When governments compete directly with the private sector—while subjecting private companies to opaque and distortionary licensing systems—few private companies will have the stomach or the funds to stand in line and wait their turn. By contrast, when governments stay out of the market and operate open, transparent, impartial, and efficient licensing systems governed by simple rules, market participants will champ at the bit to compete.

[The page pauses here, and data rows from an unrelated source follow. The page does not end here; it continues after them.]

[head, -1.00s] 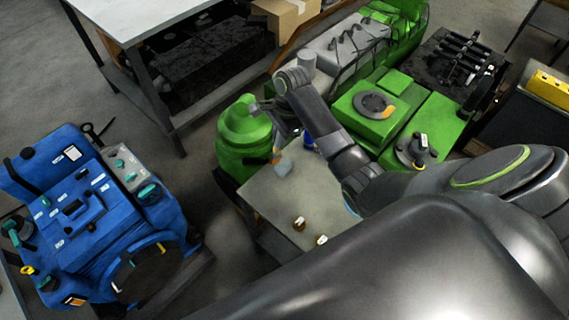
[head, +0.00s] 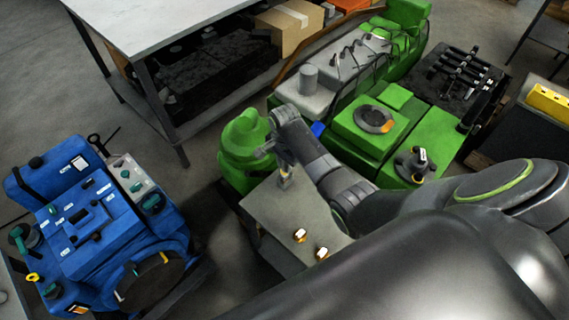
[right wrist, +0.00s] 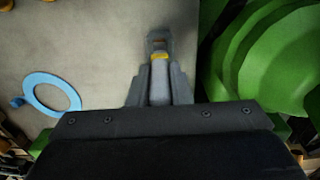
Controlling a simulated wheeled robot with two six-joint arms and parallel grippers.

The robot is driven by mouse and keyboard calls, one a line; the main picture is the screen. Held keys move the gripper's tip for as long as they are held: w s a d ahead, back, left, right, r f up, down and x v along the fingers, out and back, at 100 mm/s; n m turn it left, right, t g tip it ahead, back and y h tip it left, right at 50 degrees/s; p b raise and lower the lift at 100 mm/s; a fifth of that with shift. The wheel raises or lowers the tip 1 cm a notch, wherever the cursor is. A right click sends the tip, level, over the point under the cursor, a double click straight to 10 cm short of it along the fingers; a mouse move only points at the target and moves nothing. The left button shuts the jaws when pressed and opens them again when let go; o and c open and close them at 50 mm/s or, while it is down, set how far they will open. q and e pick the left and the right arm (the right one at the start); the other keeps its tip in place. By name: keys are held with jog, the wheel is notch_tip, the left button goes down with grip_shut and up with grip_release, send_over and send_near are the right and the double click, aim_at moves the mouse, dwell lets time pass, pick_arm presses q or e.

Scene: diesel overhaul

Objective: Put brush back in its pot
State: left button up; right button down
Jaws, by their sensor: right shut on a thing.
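My right gripper (head: 281,163) is over the small grey table, shut on the brush. In the right wrist view the gripper (right wrist: 158,88) is closed around the grey handle of the brush (right wrist: 159,70), which has a yellow band at its far end. A small grey pot (head: 285,182) stands on the table directly below the gripper. In the right wrist view a grey shape beyond the yellow band lines up with the brush; I cannot tell whether the bristles are inside the pot or above it. My left gripper is not in view.
The small table (head: 262,212) also carries two brass-coloured fittings (head: 300,235) near its front. A blue ring (right wrist: 52,93) lies on it in the right wrist view. A green machine (head: 240,150) stands close beside it. A blue engine (head: 95,225) is at left.

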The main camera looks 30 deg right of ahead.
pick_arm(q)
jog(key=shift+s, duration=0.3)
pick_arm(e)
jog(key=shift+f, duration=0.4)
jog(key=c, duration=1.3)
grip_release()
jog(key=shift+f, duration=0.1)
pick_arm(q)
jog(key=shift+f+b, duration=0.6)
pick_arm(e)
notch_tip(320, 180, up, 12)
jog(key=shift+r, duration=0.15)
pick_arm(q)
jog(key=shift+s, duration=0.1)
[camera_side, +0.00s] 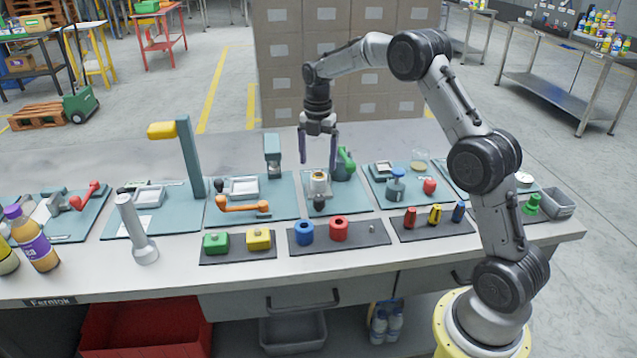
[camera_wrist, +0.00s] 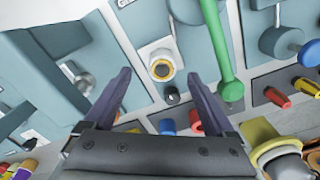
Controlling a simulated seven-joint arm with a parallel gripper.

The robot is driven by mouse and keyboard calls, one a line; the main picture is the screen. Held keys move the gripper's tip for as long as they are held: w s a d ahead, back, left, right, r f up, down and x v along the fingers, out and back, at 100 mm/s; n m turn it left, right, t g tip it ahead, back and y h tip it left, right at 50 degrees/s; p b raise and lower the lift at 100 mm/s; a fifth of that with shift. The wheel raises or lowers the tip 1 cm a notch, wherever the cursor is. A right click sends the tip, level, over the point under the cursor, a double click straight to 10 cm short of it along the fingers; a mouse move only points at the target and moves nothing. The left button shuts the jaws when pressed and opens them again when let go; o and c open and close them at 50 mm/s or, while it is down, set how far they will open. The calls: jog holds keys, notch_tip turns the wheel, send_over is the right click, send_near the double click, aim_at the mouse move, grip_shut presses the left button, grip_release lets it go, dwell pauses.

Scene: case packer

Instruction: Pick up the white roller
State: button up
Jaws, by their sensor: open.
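A short white cylinder (camera_side: 319,184) with a yellowish ring stands on a teal board near the middle of the bench; it looks like the white roller. In the wrist view the white roller (camera_wrist: 161,54) shows end-on, ringed in yellow with a dark centre, between the fingertips in the picture. My gripper (camera_side: 318,157) points down above it, apart from it. Its fingers are spread with nothing between them; they also show in the wrist view (camera_wrist: 160,78). A black knob (camera_side: 319,203) sits just in front of the roller.
A green upright part (camera_side: 346,160) stands close behind and right of the roller. A grey-topped post (camera_side: 272,150) stands to the left. An orange handle (camera_side: 241,206) lies left.

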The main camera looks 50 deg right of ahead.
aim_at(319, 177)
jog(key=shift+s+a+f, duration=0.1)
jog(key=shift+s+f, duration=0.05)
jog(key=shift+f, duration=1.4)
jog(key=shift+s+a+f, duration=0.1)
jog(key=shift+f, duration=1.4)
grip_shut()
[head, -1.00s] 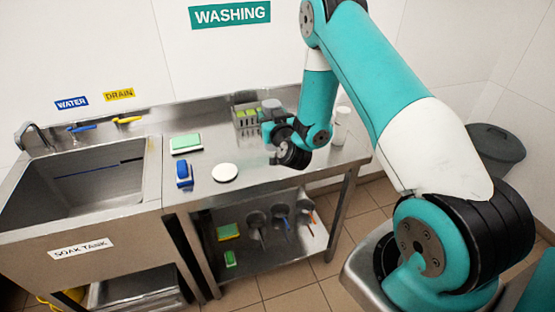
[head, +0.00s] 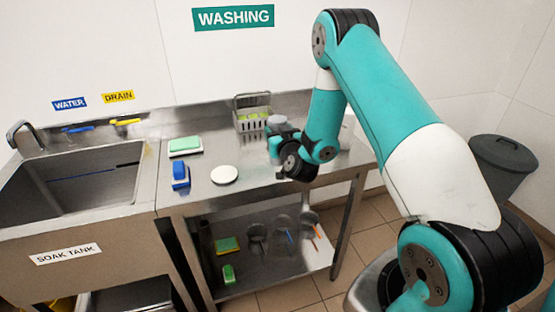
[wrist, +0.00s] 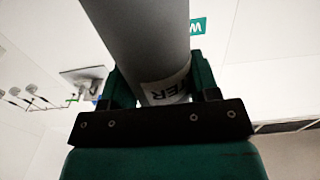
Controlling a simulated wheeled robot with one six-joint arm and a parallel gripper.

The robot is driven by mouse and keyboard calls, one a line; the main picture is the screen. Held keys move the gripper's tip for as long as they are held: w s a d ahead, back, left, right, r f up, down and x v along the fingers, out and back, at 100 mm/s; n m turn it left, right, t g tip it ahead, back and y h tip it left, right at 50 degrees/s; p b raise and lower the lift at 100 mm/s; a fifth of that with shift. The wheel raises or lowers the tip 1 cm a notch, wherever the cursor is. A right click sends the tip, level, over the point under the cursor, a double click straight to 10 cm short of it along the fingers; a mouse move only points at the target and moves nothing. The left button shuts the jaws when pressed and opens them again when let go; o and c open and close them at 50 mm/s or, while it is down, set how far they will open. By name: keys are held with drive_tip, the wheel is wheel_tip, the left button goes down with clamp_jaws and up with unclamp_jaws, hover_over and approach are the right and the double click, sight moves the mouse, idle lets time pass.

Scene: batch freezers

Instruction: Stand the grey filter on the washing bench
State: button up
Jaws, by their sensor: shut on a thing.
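The grey filter is a smooth grey cylinder (wrist: 145,40) with a white label, of which the letters "ER" show in the wrist view. My gripper (wrist: 158,82) is shut around it, one green finger on each side. In the head view the filter's grey top (head: 277,121) shows just beside my wrist, over the back right part of the steel washing bench (head: 228,203). My wrist hides its lower part, so I cannot tell whether it touches the bench top.
A white disc (head: 224,175), a blue brush (head: 180,174) and a green-topped sponge (head: 185,146) are to the left. The sink (head: 85,190) adjoins the bench. A bin (head: 503,165) stands far right.

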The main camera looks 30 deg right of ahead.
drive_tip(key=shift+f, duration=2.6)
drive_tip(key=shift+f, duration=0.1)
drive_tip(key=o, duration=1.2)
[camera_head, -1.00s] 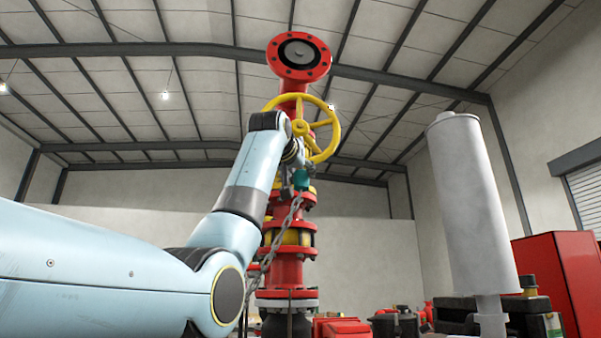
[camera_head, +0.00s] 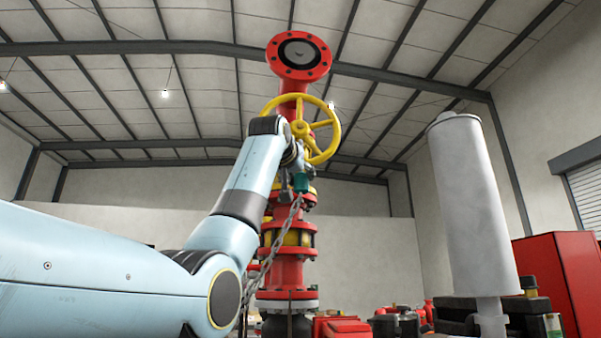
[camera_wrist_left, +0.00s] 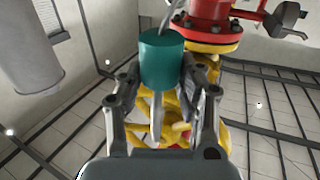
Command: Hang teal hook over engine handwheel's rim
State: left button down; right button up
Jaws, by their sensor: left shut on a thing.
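The teal hook (camera_head: 300,182) shows as a small teal block just below the yellow engine handwheel (camera_head: 337,130) in the head view. In the left wrist view its teal cylinder (camera_wrist_left: 161,58) sits between the fingers of my left gripper (camera_wrist_left: 160,78), which is shut on it. In the head view my left gripper (camera_head: 288,186) is partly hidden by my own wrist. The hook's curved part cannot be made out clearly. Yellow parts (camera_wrist_left: 166,124) show behind the fingers in the wrist view. I cannot tell whether the hook touches the rim. My right gripper is not in view.
A grey chain (camera_head: 268,258) hangs from near the hook, down along the red pipe column (camera_head: 285,270). A red flange (camera_head: 299,57) tops the column above the wheel. A light grey cylinder (camera_head: 474,210) stands at the right. A red cabinet (camera_head: 560,280) is farther right.

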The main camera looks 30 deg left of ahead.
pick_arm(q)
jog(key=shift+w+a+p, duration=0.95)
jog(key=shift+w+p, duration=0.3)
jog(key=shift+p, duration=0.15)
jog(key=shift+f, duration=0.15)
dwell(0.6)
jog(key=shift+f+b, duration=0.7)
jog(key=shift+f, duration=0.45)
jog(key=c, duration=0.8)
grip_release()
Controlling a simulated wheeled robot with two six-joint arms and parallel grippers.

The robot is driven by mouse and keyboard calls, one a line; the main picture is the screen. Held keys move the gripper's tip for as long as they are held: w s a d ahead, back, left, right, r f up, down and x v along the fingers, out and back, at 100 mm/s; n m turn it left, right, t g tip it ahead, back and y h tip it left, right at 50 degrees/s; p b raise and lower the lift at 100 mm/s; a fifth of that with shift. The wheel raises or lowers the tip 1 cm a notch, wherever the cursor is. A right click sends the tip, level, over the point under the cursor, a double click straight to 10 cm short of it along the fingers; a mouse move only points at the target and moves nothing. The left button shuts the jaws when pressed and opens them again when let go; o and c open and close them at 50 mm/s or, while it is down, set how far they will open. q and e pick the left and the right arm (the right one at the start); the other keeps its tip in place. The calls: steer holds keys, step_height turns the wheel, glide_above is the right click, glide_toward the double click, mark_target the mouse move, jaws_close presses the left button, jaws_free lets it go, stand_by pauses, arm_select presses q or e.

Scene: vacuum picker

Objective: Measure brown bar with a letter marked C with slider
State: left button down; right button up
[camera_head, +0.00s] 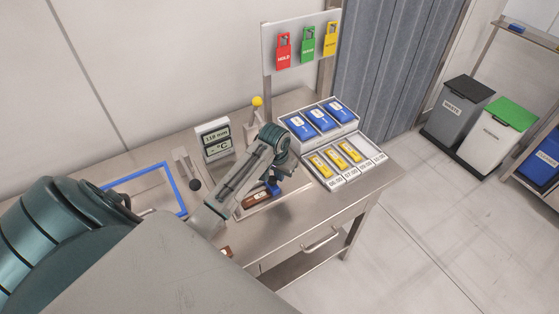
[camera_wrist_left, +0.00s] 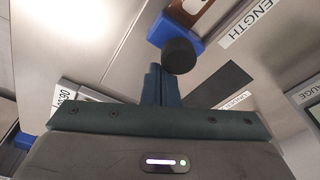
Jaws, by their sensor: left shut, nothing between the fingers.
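A brown bar (camera_head: 257,199) lies on the metal length gauge (camera_head: 291,192) on the table. Its label is too small to read in the head view. The bar's end, with part of a white label, shows at the top of the left wrist view (camera_wrist_left: 203,6). A blue slider (camera_head: 273,188) is at the bar's end; its black knob and blue body show in the left wrist view (camera_wrist_left: 156,31). My left gripper (camera_wrist_left: 160,72) is shut and empty, its fingertips close to the black knob. I cannot tell whether they touch. My right gripper is not in view.
A second brown piece (camera_head: 227,252) lies at the table's front edge, partly hidden by my arm. A display (camera_head: 213,139) reads in °C. Blue packs (camera_head: 321,118) and yellow pieces (camera_head: 335,158) sit in trays at right. A blue frame (camera_head: 178,190) is at left.

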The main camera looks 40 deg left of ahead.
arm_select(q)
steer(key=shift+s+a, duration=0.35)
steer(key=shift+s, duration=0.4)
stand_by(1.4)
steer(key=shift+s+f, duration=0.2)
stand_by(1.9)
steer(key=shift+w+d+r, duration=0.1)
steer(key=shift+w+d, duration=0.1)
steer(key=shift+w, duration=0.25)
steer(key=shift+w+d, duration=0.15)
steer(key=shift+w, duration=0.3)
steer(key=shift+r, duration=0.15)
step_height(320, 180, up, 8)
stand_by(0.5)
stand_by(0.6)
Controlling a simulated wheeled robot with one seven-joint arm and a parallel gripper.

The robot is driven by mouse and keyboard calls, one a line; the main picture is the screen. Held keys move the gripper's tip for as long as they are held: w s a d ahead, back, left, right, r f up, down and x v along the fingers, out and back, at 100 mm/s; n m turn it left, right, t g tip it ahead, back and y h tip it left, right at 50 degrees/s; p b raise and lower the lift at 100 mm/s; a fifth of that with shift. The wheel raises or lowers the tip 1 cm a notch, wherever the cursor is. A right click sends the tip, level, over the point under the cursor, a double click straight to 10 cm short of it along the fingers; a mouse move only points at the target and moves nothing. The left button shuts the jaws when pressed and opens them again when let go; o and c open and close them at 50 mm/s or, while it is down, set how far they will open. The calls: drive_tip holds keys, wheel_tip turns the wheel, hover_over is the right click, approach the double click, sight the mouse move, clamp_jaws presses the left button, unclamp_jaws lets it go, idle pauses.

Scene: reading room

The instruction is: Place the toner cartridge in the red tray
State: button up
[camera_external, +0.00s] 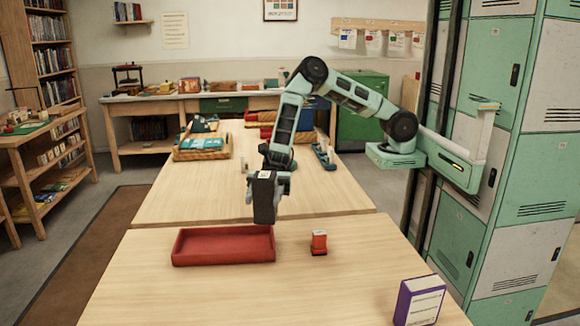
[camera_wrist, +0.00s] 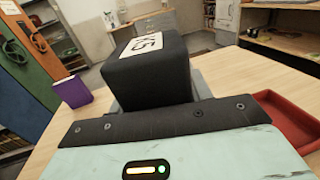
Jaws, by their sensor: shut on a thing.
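The toner cartridge (camera_external: 264,197) is a black block with a white label, held upright above the table. It fills the middle of the wrist view (camera_wrist: 150,75), where its label shows on top. My gripper (camera_external: 280,184) is shut on it. The fingertips are mostly hidden behind the cartridge in both views. The red tray (camera_external: 222,259) lies empty on the near table. The cartridge hangs near the tray's right end in the external view; I cannot tell whether it is over the tray. In the wrist view the tray (camera_wrist: 290,118) shows at the right edge.
A small red and white item (camera_external: 319,242) stands right of the tray. A purple and white box (camera_external: 419,301) stands at the near right corner and also shows in the wrist view (camera_wrist: 72,92). Baskets (camera_external: 203,147) sit on the far table. Green lockers (camera_external: 500,120) stand at right.

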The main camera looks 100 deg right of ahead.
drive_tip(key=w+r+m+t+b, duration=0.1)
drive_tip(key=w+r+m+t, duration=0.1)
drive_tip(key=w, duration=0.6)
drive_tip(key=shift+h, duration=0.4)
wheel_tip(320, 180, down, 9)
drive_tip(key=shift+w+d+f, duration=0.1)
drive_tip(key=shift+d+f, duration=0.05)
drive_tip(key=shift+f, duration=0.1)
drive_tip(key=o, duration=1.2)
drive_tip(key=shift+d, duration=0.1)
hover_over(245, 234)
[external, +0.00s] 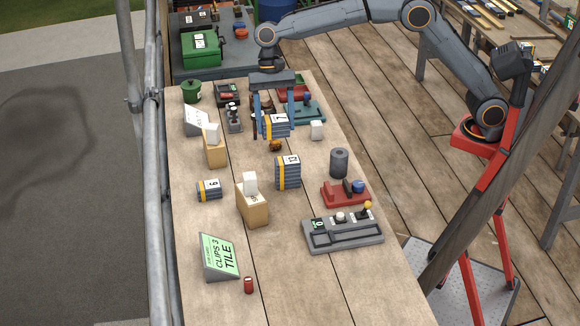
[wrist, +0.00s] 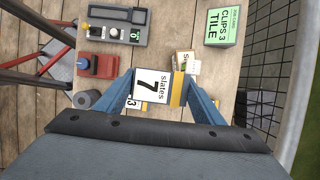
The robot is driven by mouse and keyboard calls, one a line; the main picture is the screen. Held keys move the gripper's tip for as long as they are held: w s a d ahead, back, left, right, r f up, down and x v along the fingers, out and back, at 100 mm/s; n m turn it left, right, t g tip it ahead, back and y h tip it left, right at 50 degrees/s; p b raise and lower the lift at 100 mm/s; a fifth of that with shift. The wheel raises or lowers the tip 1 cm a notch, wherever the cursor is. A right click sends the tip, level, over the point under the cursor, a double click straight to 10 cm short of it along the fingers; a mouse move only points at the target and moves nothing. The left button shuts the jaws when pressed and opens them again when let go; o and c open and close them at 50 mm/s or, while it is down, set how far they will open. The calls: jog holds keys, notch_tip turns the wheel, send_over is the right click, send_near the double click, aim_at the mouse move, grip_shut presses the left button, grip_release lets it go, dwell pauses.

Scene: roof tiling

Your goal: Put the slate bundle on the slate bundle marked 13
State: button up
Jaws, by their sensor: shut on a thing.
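My gripper (external: 274,112) is shut on a slate bundle marked 7 (external: 276,126), grey layers with a yellow band and white label. It holds the bundle above the table, toward the back. In the wrist view the held bundle (wrist: 152,87) sits between the blue fingers. The slate bundle marked 13 (external: 288,172) stands on the table, nearer the external camera than the held bundle and apart from it. In the wrist view only a small part of its label (wrist: 133,103) shows; the held bundle hides the rest.
A smaller slate bundle (external: 209,190) lies at left. A tan box with white cards (external: 252,207) stands left of bundle 13. A dark cylinder (external: 339,162), a red device (external: 346,194) and a grey control panel (external: 342,233) are to its right. A white block (external: 317,130) is near the gripper.

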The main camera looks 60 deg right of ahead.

In its main report, the World Bank offered a rather more insightful assessment of how to address these competitive distortions than did the IMF:

Costa Rica’s state-led economic development model of the past created a sizeable state footprint in the financial sector, but also over many years competitive distortions and inefficiencies. To enhance financial intermediation efficiency and development it is recommended to:

  • Level the playing field in financial services provision –irrespective of ownership. …
  • Remov[e] competitive advantages enjoyed by Banco Popular …
  • Transform SBD [a state-owned bank] into a regulated second-tier development finance institution. …

Conclusion

Given these concrete, practical observations published a year previously by its sister organization at 1850 I Street, it’s not clear why the IMF decided to focus on the issue of MDRs and interchange fees as part of its Article IV Review of Costa Rica. No explanation is given. But the analysis is, at once, both superficial and supercilious.

It is superficial because it fails to grasp even the most basic elements of how payment systems work, the role of two-sided markets, and the inherent variation in risks associated with different merchants and consumers.

It is supercilious because it purports to offer a deterministic mechanism by which to set MDRs and interchange fees—based either on comparisons of those prices set in other jurisdictions (many effectively themselves set by political mandates) or on some arbitrary set of cost metrics, or both.